£10 for dodgy call victims, as Npower fined £60,000
Consumers who received recorded phone messages from Npower could get compensation after the regulator found the energy giant guilty of breaching rules.
Ofcom has fined the firm £60,000 for the calls, made to a mixture of Npower and non-Npower customers.
Victims will receive a £10 Love2shop voucher, for high street stores including Argos, Boots and Debenhams. Npower says roughly 3,600 people will get a voucher.
The problem occurs when an automatic dialler system generates more calls than call centre staff can handle, so there is no-one from the company to take it.
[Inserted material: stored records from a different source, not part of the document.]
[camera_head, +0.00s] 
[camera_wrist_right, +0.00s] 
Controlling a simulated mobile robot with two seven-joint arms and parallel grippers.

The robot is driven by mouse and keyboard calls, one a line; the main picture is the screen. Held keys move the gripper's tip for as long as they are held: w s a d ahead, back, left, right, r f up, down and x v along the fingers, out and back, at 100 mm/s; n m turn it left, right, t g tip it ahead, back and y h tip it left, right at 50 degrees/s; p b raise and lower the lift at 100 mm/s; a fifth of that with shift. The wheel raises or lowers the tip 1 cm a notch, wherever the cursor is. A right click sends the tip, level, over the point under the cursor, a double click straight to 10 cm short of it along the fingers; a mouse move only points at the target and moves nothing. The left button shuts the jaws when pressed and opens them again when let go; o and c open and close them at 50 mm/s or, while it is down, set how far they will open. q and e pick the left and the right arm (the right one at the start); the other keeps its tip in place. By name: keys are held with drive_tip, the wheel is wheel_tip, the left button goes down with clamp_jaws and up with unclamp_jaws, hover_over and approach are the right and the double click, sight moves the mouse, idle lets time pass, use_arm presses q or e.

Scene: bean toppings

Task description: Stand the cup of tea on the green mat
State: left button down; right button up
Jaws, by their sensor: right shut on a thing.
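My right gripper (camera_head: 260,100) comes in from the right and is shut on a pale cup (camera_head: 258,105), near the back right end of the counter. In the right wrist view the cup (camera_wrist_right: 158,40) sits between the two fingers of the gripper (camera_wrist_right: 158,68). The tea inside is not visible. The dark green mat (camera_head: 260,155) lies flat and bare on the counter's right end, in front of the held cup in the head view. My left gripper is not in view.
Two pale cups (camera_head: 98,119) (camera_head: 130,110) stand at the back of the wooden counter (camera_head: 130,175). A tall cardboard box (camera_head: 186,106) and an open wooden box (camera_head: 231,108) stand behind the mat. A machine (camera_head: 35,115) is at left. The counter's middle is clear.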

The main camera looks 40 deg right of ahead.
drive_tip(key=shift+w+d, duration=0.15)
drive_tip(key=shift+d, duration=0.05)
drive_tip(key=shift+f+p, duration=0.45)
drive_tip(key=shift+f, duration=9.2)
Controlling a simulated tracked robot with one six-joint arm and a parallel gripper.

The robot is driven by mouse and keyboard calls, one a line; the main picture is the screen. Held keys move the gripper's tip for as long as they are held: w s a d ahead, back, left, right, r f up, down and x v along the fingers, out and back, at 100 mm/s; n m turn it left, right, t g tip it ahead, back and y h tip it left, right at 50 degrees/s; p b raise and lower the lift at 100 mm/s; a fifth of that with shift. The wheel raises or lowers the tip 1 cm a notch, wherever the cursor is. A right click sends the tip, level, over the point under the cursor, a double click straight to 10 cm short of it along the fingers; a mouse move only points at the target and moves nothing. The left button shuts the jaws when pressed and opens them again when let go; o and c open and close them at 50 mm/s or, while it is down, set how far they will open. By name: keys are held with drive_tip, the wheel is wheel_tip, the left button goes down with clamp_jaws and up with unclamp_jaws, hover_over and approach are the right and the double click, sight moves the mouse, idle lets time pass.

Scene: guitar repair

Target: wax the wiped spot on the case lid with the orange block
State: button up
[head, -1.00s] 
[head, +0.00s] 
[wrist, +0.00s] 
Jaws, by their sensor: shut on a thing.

Instead, the company plays a recorded message.
What did Npower do wrong?
Ofcom found Npower broke the rules on eight days between 1 February 2011 and 21 March 2011.
Some calls would have played a generic recorded message. Only 3% of outbound calls in one day are allowed to be recorded messages.
Ofcom found Npower made 1,750 of these over its limit.
Npower also made 1,900 calls where the receiver heard a marketing message, which is completely against the regulations.
Compensation details
Npower is identifying who it made these calls to and will call or write to customers to offer them the voucher, depending on what details it has on file.
It will offer vouchers to all households who got a marketing message during the problem period.
For those who got a generic message, it will only offer a voucher to the 1,750 who got a call once Npower exceeded its 3% daily limit.
An Npower spokesman says: "We're sorry we made a number of calls in breach of our obligations. It is our responsibility to ensure we operate in accordance with Ofcom's rules."